PLoS ONE (Jan 2013)
Spatiotemporal movement planning and rapid adaptation for manual interaction.
Abstract
Many everyday tasks require the ability of two or more individuals to coordinate their actions with others to increase efficiency. Such an increase in efficiency can often be observed even after only very few trials. Previous work suggests that such behavioral adaptation can be explained within a probabilistic framework that integrates sensory input and prior experience. Even though higher cognitive abilities such as intention recognition have been described as probabilistic estimation depending on an internal model of the other agent, it is not clear whether much simpler daily interaction is consistent with a probabilistic framework. Here, we investigate whether the mechanisms underlying efficient coordination during manual interactions can be understood as probabilistic optimization. For this purpose we studied in several experiments a simple manual handover task concentrating on the action of the receiver.

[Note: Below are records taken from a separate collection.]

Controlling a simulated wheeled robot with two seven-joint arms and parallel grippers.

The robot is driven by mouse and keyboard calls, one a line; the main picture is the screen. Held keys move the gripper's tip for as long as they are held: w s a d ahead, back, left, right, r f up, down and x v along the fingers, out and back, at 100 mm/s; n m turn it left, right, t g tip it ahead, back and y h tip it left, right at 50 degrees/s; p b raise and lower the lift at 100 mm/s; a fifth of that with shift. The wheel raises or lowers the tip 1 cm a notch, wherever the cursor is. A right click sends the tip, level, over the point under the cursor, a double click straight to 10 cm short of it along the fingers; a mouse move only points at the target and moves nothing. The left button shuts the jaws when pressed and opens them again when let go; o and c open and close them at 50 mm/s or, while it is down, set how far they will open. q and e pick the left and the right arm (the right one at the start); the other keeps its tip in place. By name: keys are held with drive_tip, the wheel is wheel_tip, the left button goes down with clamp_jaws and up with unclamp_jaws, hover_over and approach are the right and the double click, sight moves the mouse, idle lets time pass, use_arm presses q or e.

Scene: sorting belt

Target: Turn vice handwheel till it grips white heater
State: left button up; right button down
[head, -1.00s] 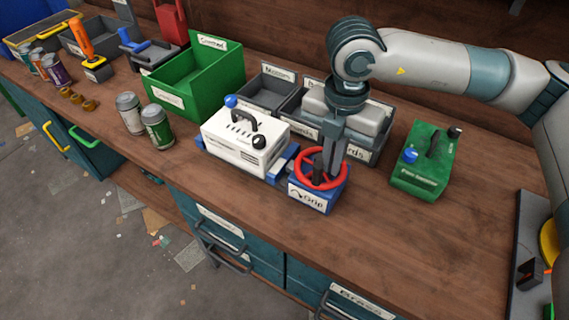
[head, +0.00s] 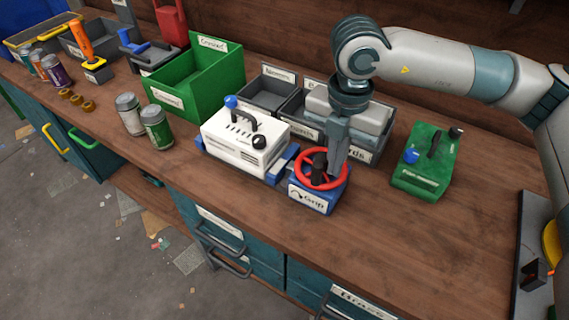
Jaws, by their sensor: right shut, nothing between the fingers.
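The white heater (head: 243,141) stands in the blue vice (head: 315,199) on the bench, with a black handle and a blue and a black knob. The vice's red handwheel (head: 308,182) lies flat on top of the block labelled "Grip", at the heater's right. My right gripper (head: 334,175) points down at the right part of the wheel, its fingers shut with nothing between them. It overlaps the wheel; I cannot tell whether it touches. The jaw contact on the heater is largely hidden. My left gripper is not in view.
A green device (head: 422,170) with knobs stands to the right. Grey bins (head: 268,92) are behind the vice, and a green crate (head: 200,85) is behind the heater. Two cans (head: 158,128) stand to the left. The bench front right is clear.

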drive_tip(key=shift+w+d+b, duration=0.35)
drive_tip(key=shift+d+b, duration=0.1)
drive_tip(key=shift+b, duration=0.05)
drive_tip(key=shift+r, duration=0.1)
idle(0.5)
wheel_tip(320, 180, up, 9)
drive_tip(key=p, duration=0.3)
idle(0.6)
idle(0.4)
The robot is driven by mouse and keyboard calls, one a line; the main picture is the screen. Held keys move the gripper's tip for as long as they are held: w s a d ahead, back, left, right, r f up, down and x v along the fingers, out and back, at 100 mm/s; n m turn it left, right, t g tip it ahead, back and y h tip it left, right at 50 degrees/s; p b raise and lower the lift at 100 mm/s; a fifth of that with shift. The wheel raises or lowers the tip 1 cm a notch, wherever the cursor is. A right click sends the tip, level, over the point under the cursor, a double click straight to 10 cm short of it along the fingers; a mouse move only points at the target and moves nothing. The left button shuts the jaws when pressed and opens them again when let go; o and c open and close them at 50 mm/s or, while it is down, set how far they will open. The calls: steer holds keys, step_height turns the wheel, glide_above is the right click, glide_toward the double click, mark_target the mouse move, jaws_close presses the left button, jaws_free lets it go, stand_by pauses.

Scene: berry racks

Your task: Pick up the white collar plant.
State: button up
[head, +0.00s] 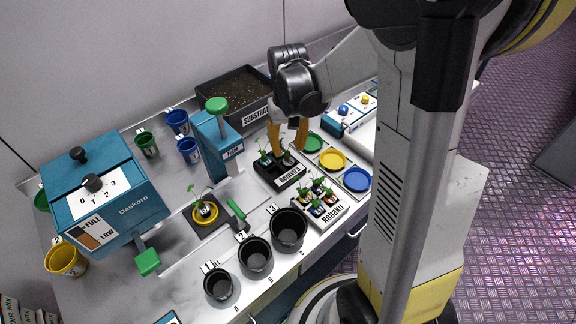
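My gripper (289,151) points down over the black tray labelled Demvira (285,183), its two orange fingers apart. Small green plants stand in this tray; one plant (265,158) shows left of the fingers and another (287,160) shows between the fingertips. Pale spots show at their bases, but the collar colours are too small to tell surely, so I cannot say which is the white collar plant. Whether the fingertips touch a plant is also unclear. A white tray labelled Rohaku (325,222) holds several plants with coloured collars, in front and to the right.
Green (312,142), yellow (332,159) and blue (357,179) discs lie right of the trays. Black numbered pots (288,229) line the front. A potted plant in a yellow ring (205,212), a blue press (218,150), a soil bin (240,122) and the Daskoro machine (105,195) stand left.

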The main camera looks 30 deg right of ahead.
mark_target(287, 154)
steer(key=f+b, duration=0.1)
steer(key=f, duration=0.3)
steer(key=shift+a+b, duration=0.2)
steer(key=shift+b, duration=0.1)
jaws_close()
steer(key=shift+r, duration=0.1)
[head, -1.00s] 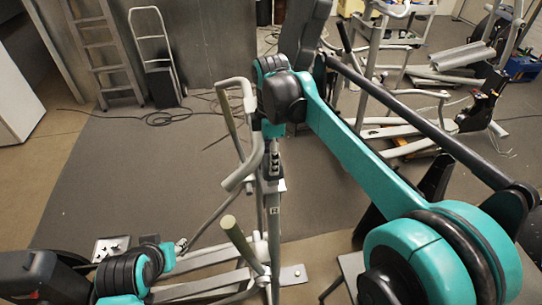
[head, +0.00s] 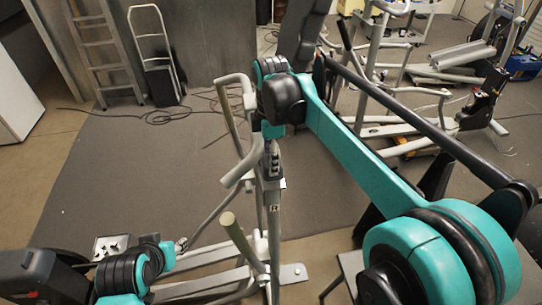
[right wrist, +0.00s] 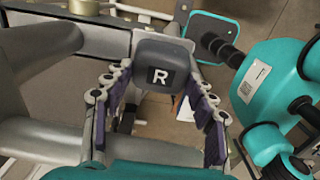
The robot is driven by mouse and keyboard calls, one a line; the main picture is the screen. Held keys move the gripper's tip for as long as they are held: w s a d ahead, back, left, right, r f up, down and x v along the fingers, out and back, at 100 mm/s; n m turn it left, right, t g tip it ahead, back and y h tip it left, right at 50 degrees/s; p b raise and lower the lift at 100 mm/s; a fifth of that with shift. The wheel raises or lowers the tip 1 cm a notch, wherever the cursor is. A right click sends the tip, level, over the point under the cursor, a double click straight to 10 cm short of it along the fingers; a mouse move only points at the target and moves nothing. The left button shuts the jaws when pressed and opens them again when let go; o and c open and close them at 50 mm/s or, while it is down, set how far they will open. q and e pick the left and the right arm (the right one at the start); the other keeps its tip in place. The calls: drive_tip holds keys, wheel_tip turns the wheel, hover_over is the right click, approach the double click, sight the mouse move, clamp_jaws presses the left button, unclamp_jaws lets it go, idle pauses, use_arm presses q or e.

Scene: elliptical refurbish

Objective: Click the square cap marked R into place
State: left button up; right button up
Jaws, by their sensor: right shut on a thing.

We found that the duration until the receiver reacts to the handover decreases over trials, but strongly depends on the position of the handover. We then replaced the human deliverer by different types of robots to further investigate the influence of the delivering movement on the reaction of the receiver. Durations were found to depend on movement kinematics and the robot's joint configuration. Modeling the task was based on the assumption that the receiver's decision to act is based on the accumulated evidence for a specific handover position. The evidence for this handover position is collected from observing the hand movement of the deliverer over time and, if appropriate, by integrating this sensory likelihood with prior expectation that is updated over trials. The close match of model simulations and experimental results shows that the efficiency of handover coordination can be explained by an adaptive probabilistic fusion of a-priori expectation and online estimation.